TO DO — Please set down all the lines beneath this one exactly, without the pictures.

DATA SEGMENT —
————

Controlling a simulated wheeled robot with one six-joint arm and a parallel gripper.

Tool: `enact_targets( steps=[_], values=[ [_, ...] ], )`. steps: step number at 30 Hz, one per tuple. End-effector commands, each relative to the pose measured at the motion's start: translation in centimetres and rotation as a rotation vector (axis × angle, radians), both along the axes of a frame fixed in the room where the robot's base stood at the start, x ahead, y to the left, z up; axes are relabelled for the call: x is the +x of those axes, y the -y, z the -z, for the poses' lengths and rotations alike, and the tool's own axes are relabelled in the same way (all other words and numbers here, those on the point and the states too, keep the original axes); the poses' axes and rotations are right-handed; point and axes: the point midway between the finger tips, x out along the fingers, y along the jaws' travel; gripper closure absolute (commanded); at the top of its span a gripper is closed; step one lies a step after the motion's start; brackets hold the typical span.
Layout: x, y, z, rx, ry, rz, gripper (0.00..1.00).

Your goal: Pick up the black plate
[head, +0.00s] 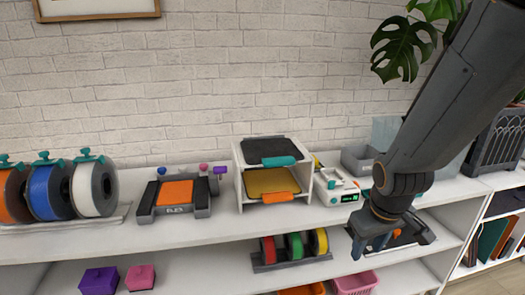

————

ANSWER FOR THE TASK —
Controlling a simulated wheeled robot with one six-joint arm and a parallel gripper.

Tool: `enact_targets( steps=[_], values=[ [_, ...] ], )`. steps: step number at 30 Hz, one per tuple. End-effector commands, each relative to the pose measured at the motion's start: translation in centimetres and rotation as a rotation vector (axis × angle, radians), both along the axes of a frame fixed in the room where the robot's base stood at the start, x ahead, y to the left, z up; axes are relabelled for the call: x is the +x of those axes, y the -y, z the -z, for the poses' lengths and rotations alike, and the tool's own axes are relabelled in the same way (all other words and numbers here, those on the point and the states too, keep the original axes); the poses' axes and rotations are right-handed; point and axes: the point midway between the finger tips, x out along the fingers, y along the jaws' travel; gripper closure absolute (commanded); at the top of its span a gripper is closed; step one lies a step after the motion's start; brackets hold the typical span.
Layout: x, y, z, rx, ry, rz, gripper (0.00..1.00).

Your goal: Pick up the black plate
[head, +0.00s] 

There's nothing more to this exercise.